Second, the emphasis on race and racialization practices in the text is satisfying to the extent that it counters attempts to dismiss the application of the UNGC to Darfur. However, this emphasis also tends to overshadow other contributing factors to the perpetration of genocide. Hagan and Rymond-Richmond draw upon Alexander Laben Hinton’s (2005) notion of “genocidal priming” to describe the processes of readying a population for genocide and the need for a spark to set destruction in motion (p. 168). This notion allows them to isolate the racial nature of the Darfur genocide and to stress the importance of their empirical findings concerning the frequent usage of racial epithets in the Janjaweed and Sudanese military attacks on non-Arab villages. But Hinton’s ethnographic approach to Cambodia provides a much richer description of the multiple and interlinked factors leading to genocide, demonstrating the combined influence of cultural, economic, political, historical, emotional, and social factors. While Hagan and Rymond-Richmond are not unaware of the broader context of their case study, other salient elements of genocidal priming are dampened due to the authors’ methodological commitment to quantifying dehumanization. Even within their focus on race, one is left to wonder about the specific context of racialization: What does race mean “on the ground” in Sudan? What local cultural meanings are embedded in processes of racialization? What are the habituated and non-conscious cultural assumptions about race and ethnicity in this region?
This loss of locality is magnified in the final chapter where the authors attempt a sweeping comparison between street crime and genocide that is directed toward bringing lessons of the “Global North” to the “Global South” (p. 195). This analysis is likely to draw two further criticisms. First, there is the danger of minimizing the death and destruction of genocide through its comparison to more mundane street crime events. Second, the notion that the Global North can provide the tools for understanding the Global South could be taken as a form of scholarly imperialism that imports crisis resources from the periphery and sells back fully manufactured academic products built through the North’s already well-established experience in crisis management. The primary benefactor of this exchange appears to be criminology, which gets to expand its research domain and its scholarly breadth.

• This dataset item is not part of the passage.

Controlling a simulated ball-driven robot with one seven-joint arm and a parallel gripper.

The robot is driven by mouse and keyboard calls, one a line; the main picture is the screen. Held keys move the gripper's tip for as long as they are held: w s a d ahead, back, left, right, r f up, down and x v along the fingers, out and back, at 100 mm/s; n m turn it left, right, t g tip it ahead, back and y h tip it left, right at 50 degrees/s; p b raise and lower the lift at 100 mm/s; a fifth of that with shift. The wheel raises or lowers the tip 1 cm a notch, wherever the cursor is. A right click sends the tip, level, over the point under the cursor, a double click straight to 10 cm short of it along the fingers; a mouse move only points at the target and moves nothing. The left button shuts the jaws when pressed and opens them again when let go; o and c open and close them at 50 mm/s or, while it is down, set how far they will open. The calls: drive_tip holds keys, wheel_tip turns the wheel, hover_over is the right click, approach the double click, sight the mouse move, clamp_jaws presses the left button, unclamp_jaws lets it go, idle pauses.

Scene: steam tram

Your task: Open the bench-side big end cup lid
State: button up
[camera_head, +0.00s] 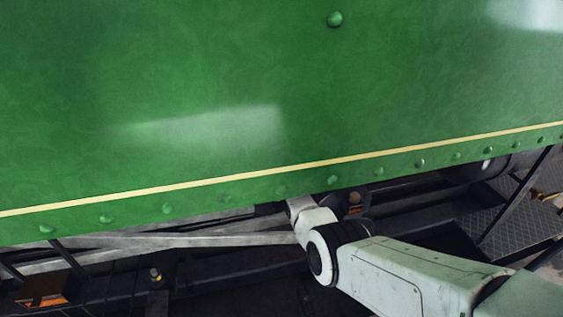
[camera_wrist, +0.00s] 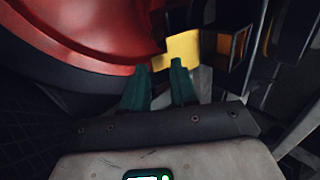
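In the wrist view, my gripper (camera_wrist: 161,68) shows two dark green fingers with a gap between them and nothing clearly held. Just beyond the fingertips is a yellow brass piece (camera_wrist: 183,47), which may be part of the big end. I cannot make out a cup or its lid as a separate shape, nor tell whether the fingertips touch the brass. In the head view my arm reaches under the green side panel (camera_head: 200,80), and its gripper is hidden there.
A large red curved part (camera_wrist: 85,35), like a wheel, fills the wrist view's upper left. A dark box with an orange face (camera_wrist: 234,46) sits right of the brass. In the head view, grey rods (camera_head: 200,240) run under the panel, and a chequered step (camera_head: 520,228) is at right.

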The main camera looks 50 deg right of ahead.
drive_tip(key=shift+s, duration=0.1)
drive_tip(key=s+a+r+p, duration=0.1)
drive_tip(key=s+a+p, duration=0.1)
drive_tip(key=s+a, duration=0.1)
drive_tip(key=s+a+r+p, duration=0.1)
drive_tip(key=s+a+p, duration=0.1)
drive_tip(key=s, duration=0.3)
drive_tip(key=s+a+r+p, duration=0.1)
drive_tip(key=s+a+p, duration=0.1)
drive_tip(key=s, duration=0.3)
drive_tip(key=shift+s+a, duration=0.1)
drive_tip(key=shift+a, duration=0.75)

These criticisms reflect, to some degree, a different approach to the topic of genocide, but one worth articulating since it points to potential criminological blind spots in the study of genocide. However, despite these concerns, I would recommend Darfur and the Crime of Genocide as both a resource and a teaching text. In terms of classroom use, the book reads clearly and has the potential to broaden students’ criminological horizons by introducing them to an issue rarely considered in most criminology classes. As a resource, the authors are very thorough in their review of the ADS data and also make a convincing case for their enumeration of the scale of atrocities in Darfur. While accurate death toll counts may not be sufficient to spark the political will to take action in Darfur, they nonetheless provide a chilling reminder of the magnitude of global indifference in the face of mass violence.
ANDREW WOOLFORD
University of Manitoba |
References
Hinton, Alexander Laban. 2005. Why Did They Kill? Cambodia in the Shadow of Genocide. Berkeley: University of California Press.
Wetzell, Richard F. 2000. Inventing the Criminal: A History of German Criminology, 1880-1945. Chapel Hill: The University of North Carolina Press.